> WHAT THE TASK REQUIRES: Your task is to gather the lines below that hold the string "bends".

━━ RECORDS FOR THIS TASK ━━

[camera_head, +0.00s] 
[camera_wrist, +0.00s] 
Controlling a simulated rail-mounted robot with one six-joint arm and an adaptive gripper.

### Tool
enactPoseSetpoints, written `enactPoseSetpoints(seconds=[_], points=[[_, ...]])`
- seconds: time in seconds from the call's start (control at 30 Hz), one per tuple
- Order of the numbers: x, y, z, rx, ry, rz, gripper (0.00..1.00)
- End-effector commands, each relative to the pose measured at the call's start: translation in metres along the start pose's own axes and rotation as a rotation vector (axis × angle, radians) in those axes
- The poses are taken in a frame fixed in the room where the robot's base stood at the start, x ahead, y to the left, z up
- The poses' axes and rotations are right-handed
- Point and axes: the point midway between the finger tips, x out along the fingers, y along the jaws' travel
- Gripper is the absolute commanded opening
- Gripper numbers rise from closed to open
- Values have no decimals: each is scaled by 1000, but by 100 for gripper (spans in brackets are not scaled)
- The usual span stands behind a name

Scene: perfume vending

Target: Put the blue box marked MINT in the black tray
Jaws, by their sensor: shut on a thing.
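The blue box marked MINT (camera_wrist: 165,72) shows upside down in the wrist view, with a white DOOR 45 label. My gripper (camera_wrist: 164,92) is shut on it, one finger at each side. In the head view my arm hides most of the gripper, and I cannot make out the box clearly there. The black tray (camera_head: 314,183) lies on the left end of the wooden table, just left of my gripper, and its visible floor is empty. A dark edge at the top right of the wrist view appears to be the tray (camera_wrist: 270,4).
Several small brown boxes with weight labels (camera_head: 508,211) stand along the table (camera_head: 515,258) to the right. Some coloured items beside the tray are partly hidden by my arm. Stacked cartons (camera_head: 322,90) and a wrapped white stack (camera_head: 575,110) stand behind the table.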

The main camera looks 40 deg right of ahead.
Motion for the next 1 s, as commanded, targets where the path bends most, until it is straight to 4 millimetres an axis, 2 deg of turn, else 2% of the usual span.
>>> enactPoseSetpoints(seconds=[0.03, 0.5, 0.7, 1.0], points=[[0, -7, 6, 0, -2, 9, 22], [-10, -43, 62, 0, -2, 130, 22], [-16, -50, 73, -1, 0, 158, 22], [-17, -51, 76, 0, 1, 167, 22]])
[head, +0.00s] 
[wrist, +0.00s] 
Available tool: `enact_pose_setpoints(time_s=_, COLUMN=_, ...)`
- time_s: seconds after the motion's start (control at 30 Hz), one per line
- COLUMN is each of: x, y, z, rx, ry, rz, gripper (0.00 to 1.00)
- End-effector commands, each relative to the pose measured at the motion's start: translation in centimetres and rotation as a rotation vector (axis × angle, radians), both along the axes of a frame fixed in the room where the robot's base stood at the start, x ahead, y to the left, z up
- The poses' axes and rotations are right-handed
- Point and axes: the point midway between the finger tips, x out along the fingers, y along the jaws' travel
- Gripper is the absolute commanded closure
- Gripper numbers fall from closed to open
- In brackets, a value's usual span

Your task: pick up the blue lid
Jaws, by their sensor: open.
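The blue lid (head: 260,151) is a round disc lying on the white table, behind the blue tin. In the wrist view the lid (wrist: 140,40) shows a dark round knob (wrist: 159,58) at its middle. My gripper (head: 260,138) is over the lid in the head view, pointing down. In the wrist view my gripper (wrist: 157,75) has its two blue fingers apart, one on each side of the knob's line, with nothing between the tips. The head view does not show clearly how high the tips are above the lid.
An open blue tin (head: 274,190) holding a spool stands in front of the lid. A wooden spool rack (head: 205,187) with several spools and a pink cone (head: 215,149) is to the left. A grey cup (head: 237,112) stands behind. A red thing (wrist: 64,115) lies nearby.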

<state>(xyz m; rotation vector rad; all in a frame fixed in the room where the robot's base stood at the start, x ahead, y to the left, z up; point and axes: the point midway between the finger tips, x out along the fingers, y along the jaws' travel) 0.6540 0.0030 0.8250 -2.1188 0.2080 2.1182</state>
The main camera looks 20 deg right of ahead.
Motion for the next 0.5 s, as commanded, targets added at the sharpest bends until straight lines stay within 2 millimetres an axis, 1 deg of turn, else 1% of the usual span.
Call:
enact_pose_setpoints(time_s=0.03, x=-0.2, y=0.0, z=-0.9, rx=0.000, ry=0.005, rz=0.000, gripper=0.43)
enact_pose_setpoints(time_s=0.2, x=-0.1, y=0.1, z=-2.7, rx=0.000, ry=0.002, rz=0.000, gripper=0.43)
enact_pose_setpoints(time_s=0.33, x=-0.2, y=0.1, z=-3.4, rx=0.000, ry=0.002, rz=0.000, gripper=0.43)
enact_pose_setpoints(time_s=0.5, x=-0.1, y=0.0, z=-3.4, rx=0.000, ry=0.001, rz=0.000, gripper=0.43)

━━━

> SOLUTION BELOW:
Motion for the next 1 s, as commanded, targets where the path bends most, until it is straight to 4 millimetres an axis, 2 deg of turn, else 2% of the usual span.
Motion for the next 0.5 s, as commanded, targets added at the sharpest bends until straight lines stay within 2 millimetres an axis, 1 deg of turn, else 1% of the usual span.

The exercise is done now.